The Navy responds that, while General Dynamics’ statement of law regarding ID/IQ contracts may be correct, it need not preclude the application of the doctrine of equitable estoppel to this contract. It argues that, to the extent the orders were counteroffers, General Dynamics accepted the terms by delivering on the first emailed DO. Further, the Navy argues that we should not accept this argument because the delivery orders, while not in compliance with the Ordering Clause, were fully consistent with all other portions of the contract and “did not alter the contract price, made no change to delivery terms, and did not exceed permissible quantities.” Appellant’s Reply Br. 15.
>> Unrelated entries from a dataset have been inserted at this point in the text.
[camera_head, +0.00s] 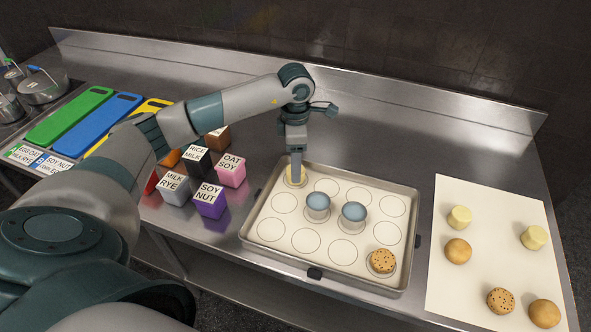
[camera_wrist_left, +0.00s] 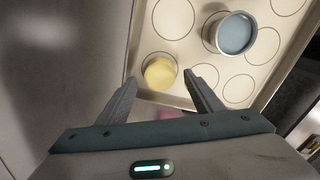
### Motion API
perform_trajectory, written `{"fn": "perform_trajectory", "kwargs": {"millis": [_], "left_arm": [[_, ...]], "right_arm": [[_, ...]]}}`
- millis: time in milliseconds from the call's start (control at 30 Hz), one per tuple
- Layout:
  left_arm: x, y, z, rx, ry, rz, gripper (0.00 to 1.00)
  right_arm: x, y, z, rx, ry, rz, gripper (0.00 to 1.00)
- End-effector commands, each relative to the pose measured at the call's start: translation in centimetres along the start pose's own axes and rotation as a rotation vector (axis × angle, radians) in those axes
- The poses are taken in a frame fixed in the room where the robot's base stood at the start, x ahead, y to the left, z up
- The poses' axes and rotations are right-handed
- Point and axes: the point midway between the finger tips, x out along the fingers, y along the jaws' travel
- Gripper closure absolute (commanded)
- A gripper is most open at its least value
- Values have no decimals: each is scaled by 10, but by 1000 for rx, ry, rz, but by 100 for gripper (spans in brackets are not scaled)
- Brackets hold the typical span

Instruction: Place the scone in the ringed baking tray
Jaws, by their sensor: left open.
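A pale yellow scone (camera_head: 290,181) sits in the far-left corner ring of the baking tray (camera_head: 400,277), partly hidden by my left gripper (camera_head: 296,177) in the head view. In the left wrist view the scone (camera_wrist_left: 160,73) lies on the tray just beyond and between the spread fingers of my left gripper (camera_wrist_left: 161,79), which is open. I cannot tell whether a finger touches it. Two more pale scones, an upper-left scone (camera_head: 460,217) and a right scone (camera_head: 534,237), sit on the cream mat (camera_head: 478,268). My right gripper is out of view.
On the tray stand two blue-topped metal cups (camera_head: 318,206) (camera_head: 353,215) and a chip-studded biscuit (camera_head: 383,261). Labelled cubes (camera_head: 210,200) stand left of the tray. Brown round buns (camera_head: 457,251) and another studded biscuit (camera_head: 501,301) lie on the mat. Several tray rings are empty.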

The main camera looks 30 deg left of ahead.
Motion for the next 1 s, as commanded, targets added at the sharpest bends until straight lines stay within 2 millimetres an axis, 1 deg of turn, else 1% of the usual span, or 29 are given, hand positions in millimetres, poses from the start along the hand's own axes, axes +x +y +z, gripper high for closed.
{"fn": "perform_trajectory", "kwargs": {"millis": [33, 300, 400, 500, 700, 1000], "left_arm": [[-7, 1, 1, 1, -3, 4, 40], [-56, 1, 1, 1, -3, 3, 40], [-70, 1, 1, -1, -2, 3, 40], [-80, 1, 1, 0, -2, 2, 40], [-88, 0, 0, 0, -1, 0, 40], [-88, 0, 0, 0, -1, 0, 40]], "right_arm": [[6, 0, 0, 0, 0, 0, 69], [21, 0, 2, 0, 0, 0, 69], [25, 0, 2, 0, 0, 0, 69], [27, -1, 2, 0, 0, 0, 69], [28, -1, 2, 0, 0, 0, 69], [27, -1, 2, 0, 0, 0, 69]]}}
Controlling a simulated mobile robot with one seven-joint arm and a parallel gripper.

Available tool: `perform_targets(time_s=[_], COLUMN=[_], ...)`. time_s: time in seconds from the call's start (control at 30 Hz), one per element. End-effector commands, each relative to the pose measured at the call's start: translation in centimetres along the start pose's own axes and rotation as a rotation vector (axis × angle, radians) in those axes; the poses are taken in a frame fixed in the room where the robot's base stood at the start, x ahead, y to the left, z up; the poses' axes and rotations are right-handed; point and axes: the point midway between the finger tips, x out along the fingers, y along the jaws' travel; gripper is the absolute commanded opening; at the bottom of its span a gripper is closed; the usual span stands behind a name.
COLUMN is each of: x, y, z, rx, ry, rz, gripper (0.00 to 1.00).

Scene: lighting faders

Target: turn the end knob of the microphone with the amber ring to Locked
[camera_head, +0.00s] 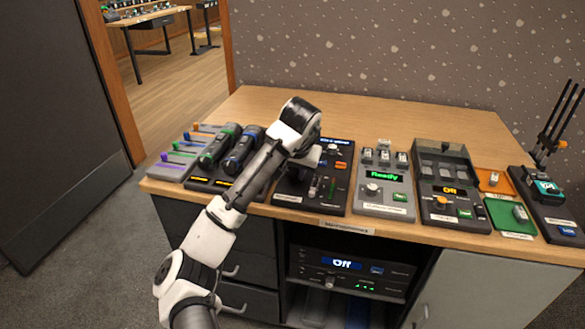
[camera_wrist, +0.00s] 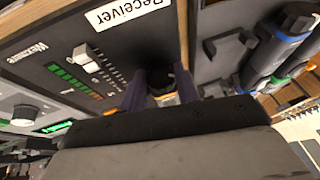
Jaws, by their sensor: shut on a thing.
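My gripper (camera_head: 308,158) is low over the black receiver board on the desk. In the wrist view, its purple fingers (camera_wrist: 165,77) are closed on both sides of a dark piece with an amber patch (camera_wrist: 167,98), which looks like part of the amber-ring microphone. Most of that piece is hidden by my gripper, so its end knob and the knob's setting cannot be read. The green-ring microphone (camera_head: 217,148) and blue-ring microphone (camera_head: 240,152) lie side by side on a rack left of my arm. Beside them in the wrist view is a grey cradle (camera_wrist: 222,55) that looks empty.
The receiver board (camera_wrist: 60,35) carries a slider and green and orange lights. A unit reading "Ready" (camera_head: 384,177) and one reading "Off" (camera_head: 449,190) stand right of it. Purple, green and orange faders (camera_head: 190,145) are at the desk's left end. The desk's back is clear.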

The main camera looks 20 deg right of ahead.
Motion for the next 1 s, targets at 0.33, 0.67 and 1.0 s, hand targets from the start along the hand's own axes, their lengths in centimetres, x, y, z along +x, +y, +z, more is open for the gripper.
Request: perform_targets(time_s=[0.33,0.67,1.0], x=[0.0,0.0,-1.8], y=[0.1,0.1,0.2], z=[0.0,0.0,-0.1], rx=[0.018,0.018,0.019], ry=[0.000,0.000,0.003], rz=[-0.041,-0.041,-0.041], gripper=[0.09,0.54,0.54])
We agree with the Navy that the doctrine of equitable estoppel may apply to an ID/IQ contract. While General Dynamics is generally correct regarding the law of option contracts, this does not preclude the application of this equitable doctrine. Although the contractor may have been free to reject the first emailed DO based on the Navy’s failure to comply with the Ordering Clause, it chose to fill that order and at least twelve more. We hold that this course of conduct estopped General Dynamics in the context of this ID/IQ contract. We see no reason to exempt this *1364contract from generally applicable equitable doctrines.3

REVERSED.

. The contractor performed on emailed D04 through DO 16. There was a dispute regarding DO 16, but it related to the HF waveform, not the method of delivery.

. DO 17 is not part of this action. Appellant's Br. 4. The remaining eleven DOs numbered 18-20 and 22-29 are the subject of this dispute.

. Because we hold that the Navy prevails on the defense of equitable estoppel, we need not reach its alternative basis of waiver.